### Objective
Begin with the line that contains "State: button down" and transcribe each line after it, up to and including the last line of the listing below.

### Source material
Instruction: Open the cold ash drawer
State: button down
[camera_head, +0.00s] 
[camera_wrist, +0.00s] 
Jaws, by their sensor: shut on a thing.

### Complete answer
State: button down
[camera_head, +0.00s] 
[camera_wrist, +0.00s] 
Jaws, by their sensor: shut on a thing.

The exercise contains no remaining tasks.